The state is now mulling a financial incentive from the feds to toughen up the law.
Drivers who are caught texting while driving are issued a $124 ticket. The amount is the same for first, second and third violations.
But would repeat offenders stop if the price rose with each ticket? The federal government thinks so, and it could be worth millions of dollars from Uncle Sam.
Washington state already has one of the toughest texting-while-driving laws in the country. The federal government likes that, and may reward the state with a $300,000 grant to incorporate an educational campaign that spreads awareness of the dangers of texting or talking on the phone while behind the wheel.
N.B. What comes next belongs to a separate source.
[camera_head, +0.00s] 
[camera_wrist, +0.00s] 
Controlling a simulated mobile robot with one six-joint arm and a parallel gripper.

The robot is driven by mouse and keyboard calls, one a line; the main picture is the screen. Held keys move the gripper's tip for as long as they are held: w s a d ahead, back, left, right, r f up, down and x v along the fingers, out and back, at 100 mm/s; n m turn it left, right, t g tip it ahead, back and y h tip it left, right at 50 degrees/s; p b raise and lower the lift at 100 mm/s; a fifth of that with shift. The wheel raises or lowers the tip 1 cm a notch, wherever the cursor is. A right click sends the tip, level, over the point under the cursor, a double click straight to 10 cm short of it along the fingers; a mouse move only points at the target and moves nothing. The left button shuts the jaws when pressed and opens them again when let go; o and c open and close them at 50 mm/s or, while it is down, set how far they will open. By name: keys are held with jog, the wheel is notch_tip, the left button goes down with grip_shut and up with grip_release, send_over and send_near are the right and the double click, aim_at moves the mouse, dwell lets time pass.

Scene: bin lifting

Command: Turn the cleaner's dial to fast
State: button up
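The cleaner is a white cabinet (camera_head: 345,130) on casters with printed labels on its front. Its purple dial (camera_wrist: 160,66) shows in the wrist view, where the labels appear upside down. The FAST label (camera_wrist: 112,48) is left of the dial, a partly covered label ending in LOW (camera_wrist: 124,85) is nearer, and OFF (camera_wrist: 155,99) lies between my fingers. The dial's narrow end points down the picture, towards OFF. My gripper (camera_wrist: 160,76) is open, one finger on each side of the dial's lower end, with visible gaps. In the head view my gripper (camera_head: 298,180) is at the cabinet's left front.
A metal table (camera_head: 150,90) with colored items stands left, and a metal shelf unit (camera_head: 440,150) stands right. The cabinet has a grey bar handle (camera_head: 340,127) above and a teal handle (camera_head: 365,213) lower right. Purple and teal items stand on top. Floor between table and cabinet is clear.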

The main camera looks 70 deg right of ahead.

In order to qualify for the grant, however, the feds say the state's law must be even tougher and include increasing fines for repeat offenders and for teens with intermediate driver's licenses using a cellphone while driving for any reason.
"I have to say it's a new idea to me, because nobody has ever talked about it," said Rep. Judy Clibborn, D-Mercer Island, chairperson of the House Transportation Committee.
"I think people need to take it seriously, and I don't see them doing it now," Clibborn said. "It is something that hits them in the pocketbook so maybe they would take it seriously."
A tougher law could mean the cost of a texting-while-driving ticket could rise from $124 to $248 for the second violation, and to $372 for the third.
"I think its worth taking a look at it," Clibborn said.
The state would have to enact the tougher texting laws by next fall to get the extra federal money for 2014.